▶ _YOUR INSTRUCTIONS_
Look through the data below and extract, unchanged, the lines from the one that contains "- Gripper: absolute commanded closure" to the one that contains "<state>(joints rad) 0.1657", both included.

Robot episode rows:
##############################

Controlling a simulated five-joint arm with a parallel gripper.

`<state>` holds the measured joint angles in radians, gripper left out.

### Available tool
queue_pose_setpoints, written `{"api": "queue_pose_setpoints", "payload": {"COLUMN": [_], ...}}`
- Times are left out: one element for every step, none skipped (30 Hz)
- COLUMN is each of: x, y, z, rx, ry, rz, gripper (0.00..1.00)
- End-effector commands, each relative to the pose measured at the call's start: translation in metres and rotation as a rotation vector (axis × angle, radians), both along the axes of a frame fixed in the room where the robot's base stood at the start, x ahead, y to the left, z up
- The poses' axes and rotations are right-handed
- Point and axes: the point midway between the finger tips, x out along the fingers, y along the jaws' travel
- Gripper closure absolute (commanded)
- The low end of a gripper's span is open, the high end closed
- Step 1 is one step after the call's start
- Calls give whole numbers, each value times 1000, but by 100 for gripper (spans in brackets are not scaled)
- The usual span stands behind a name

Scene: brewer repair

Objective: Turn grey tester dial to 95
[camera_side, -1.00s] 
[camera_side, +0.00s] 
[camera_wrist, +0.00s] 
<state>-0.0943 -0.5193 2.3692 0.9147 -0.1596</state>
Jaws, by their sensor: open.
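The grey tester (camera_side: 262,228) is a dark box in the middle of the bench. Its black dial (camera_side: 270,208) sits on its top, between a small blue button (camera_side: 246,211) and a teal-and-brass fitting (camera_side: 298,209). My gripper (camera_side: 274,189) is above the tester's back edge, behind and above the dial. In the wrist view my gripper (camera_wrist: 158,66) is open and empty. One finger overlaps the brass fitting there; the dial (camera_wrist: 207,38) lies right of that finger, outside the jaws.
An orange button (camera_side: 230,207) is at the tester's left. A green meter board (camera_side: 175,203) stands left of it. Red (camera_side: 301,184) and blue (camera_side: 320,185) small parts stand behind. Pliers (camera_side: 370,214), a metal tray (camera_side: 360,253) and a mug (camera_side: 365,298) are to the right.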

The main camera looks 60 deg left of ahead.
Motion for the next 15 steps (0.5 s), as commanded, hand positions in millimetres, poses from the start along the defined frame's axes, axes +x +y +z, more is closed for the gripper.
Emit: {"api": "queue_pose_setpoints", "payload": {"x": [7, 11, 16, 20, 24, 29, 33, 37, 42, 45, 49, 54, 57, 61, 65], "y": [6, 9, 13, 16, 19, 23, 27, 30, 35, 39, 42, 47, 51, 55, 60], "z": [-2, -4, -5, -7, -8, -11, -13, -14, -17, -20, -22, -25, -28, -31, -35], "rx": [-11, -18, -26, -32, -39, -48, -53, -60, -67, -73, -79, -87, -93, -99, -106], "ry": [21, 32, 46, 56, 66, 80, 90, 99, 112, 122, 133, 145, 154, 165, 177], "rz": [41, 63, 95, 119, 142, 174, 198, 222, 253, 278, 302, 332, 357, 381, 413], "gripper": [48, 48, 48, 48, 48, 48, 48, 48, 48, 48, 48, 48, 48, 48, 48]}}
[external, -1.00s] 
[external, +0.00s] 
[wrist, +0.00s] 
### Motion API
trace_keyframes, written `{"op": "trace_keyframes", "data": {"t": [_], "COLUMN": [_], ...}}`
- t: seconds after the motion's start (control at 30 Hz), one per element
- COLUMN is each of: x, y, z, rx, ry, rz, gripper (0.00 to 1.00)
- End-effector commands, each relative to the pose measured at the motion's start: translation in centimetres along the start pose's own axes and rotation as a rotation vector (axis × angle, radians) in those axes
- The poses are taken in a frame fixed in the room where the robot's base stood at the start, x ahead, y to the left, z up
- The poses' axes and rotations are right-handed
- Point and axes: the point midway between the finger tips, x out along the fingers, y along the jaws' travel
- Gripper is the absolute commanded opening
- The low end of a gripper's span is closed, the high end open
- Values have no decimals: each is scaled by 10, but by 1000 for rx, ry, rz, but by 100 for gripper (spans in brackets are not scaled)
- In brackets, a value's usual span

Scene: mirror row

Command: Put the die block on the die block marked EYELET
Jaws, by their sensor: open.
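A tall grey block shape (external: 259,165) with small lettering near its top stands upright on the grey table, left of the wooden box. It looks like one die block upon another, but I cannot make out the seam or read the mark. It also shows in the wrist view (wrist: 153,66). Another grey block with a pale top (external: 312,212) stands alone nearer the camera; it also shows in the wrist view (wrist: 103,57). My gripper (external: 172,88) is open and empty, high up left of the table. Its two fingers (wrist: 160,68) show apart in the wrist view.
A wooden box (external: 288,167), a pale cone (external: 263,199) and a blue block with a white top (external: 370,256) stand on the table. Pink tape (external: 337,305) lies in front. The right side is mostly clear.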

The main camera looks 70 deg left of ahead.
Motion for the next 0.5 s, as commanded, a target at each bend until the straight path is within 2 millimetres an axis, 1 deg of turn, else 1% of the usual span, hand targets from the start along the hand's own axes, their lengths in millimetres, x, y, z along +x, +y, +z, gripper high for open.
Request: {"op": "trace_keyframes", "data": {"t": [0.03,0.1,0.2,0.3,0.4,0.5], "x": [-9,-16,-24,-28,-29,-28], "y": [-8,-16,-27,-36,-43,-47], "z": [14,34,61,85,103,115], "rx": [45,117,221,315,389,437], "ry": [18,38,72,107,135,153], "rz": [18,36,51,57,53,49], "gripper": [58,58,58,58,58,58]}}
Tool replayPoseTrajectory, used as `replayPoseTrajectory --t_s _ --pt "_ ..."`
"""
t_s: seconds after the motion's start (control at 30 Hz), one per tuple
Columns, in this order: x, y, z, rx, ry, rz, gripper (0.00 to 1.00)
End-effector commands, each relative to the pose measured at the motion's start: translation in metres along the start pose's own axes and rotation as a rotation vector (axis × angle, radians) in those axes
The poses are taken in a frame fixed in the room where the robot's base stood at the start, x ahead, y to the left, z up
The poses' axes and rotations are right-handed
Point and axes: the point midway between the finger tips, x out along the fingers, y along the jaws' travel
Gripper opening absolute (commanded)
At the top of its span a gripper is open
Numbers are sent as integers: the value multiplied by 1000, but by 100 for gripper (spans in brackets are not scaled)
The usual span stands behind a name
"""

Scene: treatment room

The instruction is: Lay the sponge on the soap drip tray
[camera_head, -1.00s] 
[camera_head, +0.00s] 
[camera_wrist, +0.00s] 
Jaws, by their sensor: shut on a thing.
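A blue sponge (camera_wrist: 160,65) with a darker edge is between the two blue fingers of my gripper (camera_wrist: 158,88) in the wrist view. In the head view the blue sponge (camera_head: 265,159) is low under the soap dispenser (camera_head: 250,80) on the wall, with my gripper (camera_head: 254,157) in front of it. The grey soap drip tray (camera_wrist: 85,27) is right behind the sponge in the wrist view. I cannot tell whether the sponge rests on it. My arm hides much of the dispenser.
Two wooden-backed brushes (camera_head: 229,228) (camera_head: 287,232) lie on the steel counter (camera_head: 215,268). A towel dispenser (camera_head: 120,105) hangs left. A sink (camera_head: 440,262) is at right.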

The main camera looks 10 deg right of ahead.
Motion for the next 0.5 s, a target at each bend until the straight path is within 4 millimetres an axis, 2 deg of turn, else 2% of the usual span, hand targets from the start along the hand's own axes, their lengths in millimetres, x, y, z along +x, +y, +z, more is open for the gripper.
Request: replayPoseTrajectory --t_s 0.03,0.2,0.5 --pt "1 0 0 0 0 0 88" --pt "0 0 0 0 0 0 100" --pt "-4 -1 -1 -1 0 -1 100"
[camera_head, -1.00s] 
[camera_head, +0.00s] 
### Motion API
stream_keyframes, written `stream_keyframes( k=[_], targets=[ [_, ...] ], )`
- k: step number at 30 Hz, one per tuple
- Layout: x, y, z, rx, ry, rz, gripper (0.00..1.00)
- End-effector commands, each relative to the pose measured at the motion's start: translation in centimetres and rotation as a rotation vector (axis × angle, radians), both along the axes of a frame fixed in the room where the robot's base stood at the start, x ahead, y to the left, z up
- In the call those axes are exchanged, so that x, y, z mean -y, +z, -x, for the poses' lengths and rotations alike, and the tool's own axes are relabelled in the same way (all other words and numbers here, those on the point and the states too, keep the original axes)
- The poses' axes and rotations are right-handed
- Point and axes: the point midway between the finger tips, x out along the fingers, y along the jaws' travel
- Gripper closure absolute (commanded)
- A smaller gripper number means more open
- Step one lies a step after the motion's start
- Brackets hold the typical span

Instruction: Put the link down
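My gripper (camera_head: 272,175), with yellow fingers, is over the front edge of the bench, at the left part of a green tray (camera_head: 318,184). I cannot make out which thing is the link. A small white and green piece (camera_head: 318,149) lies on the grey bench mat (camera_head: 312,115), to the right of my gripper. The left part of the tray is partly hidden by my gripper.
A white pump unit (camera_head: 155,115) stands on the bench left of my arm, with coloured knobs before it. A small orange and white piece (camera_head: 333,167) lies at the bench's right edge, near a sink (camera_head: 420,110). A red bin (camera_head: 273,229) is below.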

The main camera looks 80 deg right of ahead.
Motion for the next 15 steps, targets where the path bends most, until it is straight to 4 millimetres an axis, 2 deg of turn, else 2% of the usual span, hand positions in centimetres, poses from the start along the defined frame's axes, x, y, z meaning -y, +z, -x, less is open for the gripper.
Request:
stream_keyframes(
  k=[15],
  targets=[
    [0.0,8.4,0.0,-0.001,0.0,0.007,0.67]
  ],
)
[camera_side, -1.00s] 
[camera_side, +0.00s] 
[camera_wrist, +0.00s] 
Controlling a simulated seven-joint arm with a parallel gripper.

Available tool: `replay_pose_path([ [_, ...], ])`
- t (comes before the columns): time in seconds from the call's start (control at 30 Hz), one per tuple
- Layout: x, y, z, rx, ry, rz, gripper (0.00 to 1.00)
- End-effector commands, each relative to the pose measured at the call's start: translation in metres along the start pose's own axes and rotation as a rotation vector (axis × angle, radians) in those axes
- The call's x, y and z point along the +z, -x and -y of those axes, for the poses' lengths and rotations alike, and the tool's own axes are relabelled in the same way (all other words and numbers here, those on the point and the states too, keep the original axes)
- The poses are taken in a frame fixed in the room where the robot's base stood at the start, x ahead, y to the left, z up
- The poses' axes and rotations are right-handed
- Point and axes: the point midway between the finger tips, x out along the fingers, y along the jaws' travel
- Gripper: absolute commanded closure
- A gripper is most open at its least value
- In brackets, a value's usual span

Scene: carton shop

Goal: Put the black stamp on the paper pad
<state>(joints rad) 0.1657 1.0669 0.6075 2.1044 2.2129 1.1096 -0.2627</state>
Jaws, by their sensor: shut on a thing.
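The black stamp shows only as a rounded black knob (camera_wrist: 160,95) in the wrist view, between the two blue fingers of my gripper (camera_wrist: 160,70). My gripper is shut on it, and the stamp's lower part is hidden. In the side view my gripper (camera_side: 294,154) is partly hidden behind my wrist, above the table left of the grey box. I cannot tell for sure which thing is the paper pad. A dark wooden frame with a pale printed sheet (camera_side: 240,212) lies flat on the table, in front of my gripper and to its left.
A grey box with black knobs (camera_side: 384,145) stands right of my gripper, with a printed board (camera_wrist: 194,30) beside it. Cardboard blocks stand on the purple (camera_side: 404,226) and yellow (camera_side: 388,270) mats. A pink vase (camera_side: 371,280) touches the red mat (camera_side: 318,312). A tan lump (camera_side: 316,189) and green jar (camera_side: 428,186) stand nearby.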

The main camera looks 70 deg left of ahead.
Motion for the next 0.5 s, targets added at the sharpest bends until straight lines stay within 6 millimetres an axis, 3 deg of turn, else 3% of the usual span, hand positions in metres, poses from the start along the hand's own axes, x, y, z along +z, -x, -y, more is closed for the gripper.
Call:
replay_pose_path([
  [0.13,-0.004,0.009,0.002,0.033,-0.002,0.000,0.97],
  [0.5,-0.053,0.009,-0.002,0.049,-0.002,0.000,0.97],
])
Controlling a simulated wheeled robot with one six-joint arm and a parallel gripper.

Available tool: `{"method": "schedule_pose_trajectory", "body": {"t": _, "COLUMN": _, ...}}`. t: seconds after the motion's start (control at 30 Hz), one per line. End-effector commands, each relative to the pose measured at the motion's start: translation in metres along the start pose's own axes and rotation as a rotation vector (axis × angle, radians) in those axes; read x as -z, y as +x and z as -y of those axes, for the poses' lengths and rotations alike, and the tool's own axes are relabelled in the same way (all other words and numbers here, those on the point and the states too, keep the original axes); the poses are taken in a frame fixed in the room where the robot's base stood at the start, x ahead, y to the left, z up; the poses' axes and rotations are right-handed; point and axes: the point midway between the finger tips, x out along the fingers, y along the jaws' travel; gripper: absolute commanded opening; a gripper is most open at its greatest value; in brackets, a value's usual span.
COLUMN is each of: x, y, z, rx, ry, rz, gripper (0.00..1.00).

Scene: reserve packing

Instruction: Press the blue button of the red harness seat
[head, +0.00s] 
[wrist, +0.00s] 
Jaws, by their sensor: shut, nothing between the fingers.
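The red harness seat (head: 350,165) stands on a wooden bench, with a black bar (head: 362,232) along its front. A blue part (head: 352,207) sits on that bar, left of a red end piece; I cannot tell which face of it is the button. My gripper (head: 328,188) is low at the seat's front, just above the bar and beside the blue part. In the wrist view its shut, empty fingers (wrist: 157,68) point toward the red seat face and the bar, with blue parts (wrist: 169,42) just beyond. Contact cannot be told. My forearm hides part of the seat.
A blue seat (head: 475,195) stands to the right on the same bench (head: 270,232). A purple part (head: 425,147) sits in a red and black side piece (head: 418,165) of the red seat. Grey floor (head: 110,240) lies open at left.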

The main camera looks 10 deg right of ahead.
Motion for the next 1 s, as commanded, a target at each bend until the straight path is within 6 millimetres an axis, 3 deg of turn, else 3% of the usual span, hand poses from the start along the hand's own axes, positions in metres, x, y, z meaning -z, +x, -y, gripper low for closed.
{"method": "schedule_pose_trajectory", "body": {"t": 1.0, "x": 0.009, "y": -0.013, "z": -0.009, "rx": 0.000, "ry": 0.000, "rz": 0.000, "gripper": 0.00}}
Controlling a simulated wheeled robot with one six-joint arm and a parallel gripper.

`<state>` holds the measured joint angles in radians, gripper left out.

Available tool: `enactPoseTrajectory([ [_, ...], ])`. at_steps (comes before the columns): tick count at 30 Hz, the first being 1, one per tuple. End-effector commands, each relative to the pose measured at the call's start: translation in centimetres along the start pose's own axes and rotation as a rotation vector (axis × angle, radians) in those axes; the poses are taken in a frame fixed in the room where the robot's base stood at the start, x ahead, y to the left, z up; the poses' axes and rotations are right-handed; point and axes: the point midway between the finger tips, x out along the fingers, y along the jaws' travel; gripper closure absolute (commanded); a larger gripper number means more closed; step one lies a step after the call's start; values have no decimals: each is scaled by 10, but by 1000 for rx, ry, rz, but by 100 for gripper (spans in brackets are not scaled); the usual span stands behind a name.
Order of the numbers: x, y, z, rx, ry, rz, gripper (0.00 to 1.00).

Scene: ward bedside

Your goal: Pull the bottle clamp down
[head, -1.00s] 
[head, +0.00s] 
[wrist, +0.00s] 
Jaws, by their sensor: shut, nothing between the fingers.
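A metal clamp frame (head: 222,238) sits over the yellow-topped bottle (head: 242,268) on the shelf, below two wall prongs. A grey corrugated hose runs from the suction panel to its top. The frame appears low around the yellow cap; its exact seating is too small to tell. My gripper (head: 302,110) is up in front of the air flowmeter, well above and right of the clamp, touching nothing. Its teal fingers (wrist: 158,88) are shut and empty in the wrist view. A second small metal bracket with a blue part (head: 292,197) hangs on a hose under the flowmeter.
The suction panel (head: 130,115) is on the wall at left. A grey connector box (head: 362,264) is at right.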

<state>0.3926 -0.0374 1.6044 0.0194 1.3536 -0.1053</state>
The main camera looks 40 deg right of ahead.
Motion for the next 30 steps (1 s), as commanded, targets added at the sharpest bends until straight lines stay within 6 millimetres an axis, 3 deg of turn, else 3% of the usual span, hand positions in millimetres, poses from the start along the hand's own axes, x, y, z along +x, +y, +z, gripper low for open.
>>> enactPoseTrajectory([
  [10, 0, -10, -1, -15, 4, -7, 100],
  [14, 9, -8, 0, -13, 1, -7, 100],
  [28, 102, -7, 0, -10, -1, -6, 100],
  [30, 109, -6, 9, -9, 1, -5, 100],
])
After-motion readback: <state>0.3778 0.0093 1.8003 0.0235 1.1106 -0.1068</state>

##############################

▶ _TASK RESPONSE_
- Gripper: absolute commanded closure
- A gripper is most open at its least value
- In brackets, a value's usual span

Scene: carton shop

Goal: Put the black stamp on the paper pad
<state>(joints rad) 0.1657 1.0669 0.6075 2.1044 2.2129 1.1096 -0.2627</state>

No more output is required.